Starting at the line containing "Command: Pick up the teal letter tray", copy each line exactly, ending with the line containing "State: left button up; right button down". Leave out everything else.

## Begin

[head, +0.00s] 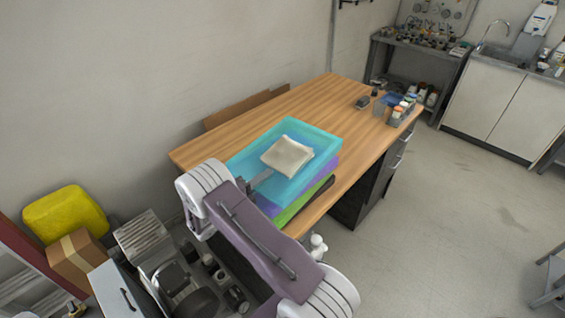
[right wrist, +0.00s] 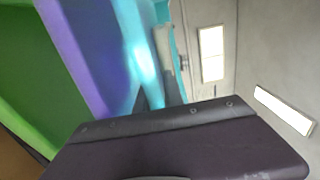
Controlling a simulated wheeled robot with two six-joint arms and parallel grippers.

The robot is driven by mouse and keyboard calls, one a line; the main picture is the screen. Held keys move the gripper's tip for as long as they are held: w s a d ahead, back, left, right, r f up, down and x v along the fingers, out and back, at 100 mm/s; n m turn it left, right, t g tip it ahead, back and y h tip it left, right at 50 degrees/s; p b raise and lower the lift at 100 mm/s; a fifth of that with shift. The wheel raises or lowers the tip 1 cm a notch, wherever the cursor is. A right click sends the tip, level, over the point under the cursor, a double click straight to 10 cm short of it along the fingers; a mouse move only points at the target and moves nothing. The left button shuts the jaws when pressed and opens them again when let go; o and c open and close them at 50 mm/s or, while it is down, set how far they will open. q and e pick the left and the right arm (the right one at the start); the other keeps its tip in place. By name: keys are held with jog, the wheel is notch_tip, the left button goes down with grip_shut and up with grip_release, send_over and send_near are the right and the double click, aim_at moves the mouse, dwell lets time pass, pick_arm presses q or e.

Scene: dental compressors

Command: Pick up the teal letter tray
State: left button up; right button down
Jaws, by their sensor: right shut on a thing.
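The teal letter tray (head: 318,133) is on top of a stack on the wooden desk, with a folded cream cloth (head: 287,156) lying in it. Below it are a purple tray (head: 325,172) and a green tray (head: 296,205). My right gripper (head: 262,180) is at the tray's near left edge, shut on the teal tray's rim. In the right wrist view the teal tray (right wrist: 133,35) runs down to the fingers (right wrist: 160,92), with purple (right wrist: 75,50) and green (right wrist: 25,70) beside it. My left gripper is not in view.
The wooden desk (head: 322,97) has free room behind the stack. Small bottles and boxes (head: 398,108) stand at its far right end. Cardboard boxes (head: 75,255) and a yellow container (head: 65,213) are on the left. Open floor lies to the right.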

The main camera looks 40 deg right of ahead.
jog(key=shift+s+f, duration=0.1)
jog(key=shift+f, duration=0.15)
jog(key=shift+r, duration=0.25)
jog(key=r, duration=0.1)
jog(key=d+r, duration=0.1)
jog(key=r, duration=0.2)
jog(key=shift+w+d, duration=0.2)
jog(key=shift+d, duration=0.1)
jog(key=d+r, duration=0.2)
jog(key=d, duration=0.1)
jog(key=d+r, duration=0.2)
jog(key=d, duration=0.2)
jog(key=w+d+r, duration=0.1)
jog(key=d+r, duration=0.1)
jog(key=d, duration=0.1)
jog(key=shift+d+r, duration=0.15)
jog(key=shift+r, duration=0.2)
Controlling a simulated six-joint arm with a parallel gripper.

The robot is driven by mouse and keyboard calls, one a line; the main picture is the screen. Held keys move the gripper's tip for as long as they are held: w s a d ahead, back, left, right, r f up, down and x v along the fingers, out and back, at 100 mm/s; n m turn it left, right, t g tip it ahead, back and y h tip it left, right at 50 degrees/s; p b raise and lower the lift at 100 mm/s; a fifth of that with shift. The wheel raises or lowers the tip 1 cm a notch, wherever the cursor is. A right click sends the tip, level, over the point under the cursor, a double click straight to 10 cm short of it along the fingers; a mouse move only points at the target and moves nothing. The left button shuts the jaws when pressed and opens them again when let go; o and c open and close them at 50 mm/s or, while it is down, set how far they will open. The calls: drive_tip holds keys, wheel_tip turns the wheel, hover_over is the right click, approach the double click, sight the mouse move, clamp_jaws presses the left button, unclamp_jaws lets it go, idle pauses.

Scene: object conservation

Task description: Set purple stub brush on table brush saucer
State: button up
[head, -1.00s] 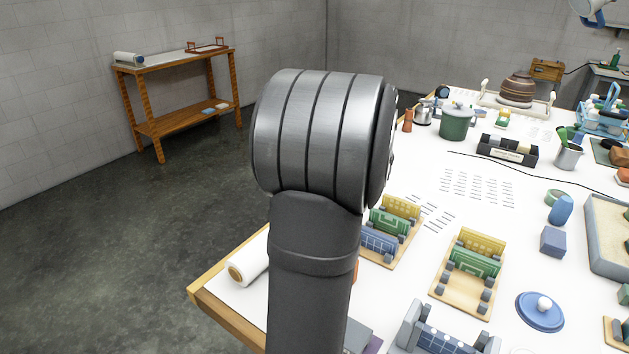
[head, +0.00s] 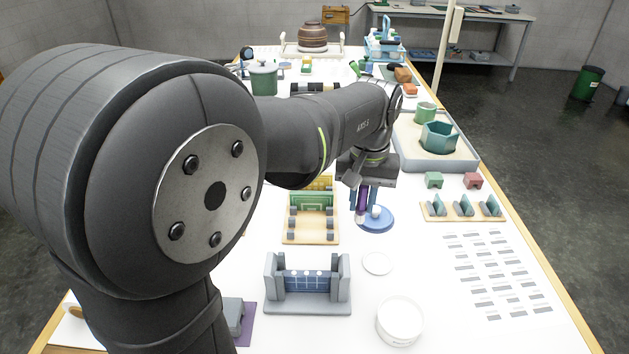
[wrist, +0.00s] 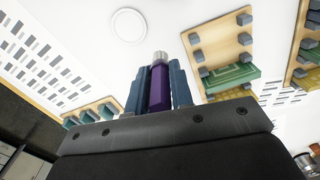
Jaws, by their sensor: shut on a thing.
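My gripper (head: 364,212) is shut on the purple stub brush (head: 362,199), which hangs upright between its blue fingers. In the wrist view the brush (wrist: 160,87) shows a purple body and a pale end cap past the fingertips. A small white round dish (head: 377,263), perhaps the brush saucer, lies flat and empty on the table, nearer the head camera than the gripper. The dish (wrist: 130,24) also shows in the wrist view, apart from the brush. A blue disc (head: 384,224) with a white knob is close behind or under the fingers; I cannot tell its gap to them.
A grey rack with a blue panel (head: 307,298) and a white round tub (head: 400,324) stand nearer the camera. A wooden rack with a green panel (head: 311,233) is left of the gripper. A wooden holder (head: 462,216) is at right. Table around the white dish is clear.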

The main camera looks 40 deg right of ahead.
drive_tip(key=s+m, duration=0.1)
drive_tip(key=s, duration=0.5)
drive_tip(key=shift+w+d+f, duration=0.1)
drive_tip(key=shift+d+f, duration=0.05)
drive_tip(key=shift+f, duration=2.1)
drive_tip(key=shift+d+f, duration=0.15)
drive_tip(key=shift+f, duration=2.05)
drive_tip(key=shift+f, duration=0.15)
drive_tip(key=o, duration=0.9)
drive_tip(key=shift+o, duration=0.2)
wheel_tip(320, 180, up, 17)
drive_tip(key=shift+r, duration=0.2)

## End

§ Output of the task:
Command: Pick up the teal letter tray
State: left button up; right button down

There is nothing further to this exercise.